▶ Data shown:
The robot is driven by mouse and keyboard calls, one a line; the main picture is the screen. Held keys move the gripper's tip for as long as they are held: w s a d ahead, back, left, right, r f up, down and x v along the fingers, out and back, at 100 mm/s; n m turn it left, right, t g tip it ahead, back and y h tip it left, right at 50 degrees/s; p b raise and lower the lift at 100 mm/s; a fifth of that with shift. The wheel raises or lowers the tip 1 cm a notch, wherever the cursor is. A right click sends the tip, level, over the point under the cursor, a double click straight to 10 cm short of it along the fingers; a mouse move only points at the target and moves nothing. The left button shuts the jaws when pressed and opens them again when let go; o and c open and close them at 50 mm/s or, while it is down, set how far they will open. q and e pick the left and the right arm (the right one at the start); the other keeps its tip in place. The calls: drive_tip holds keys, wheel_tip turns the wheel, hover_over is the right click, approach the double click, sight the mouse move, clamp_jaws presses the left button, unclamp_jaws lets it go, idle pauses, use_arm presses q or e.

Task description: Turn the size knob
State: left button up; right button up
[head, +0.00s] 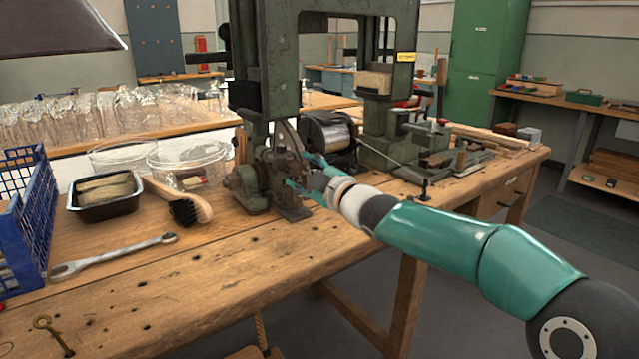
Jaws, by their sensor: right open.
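The green tufting machine (283,58) stands on the wooden bench. Its lower mechanism (250,185), with rounded dark metal parts, sits at the foot of the left column. The size knob cannot be picked out clearly among these parts; my right gripper and the shadow hide some of them. My right gripper (298,171) reaches in from the right. Its teal fingers are spread open, one above the other, close to the mechanism's right side. I cannot tell whether they touch it. My left gripper is not in view.
A wooden brush (180,198), a black tray (108,207) with bundles, a wrench (115,256) and a blue crate (30,215) lie to the left. A dark spool (328,135) stands behind my gripper. The bench front (215,290) is mostly clear.

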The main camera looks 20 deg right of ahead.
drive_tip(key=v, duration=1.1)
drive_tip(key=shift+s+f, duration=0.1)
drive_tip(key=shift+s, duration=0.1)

▶ Given task: Output the line containing "[head, +0.00s]" along with every line after it to the end of the material, exactly as written, but without pictures.

▶ Solution for this exercise:
[head, +0.00s] 
Jaws, by their sensor: right open.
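The green tufting machine (283,58) stands on the wooden bench. Its lower mechanism (250,185), with rounded dark metal parts, sits at the foot of the left column. The size knob cannot be picked out clearly among these parts; my right gripper and the shadow hide some of them. My right gripper (298,171) reaches in from the right. Its teal fingers are spread open, one above the other, close to the mechanism's right side. I cannot tell whether they touch it. My left gripper is not in view.
A wooden brush (180,198), a black tray (108,207) with bundles, a wrench (115,256) and a blue crate (30,215) lie to the left. A dark spool (328,135) stands behind my gripper. The bench front (215,290) is mostly clear.

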The main camera looks 20 deg right of ahead.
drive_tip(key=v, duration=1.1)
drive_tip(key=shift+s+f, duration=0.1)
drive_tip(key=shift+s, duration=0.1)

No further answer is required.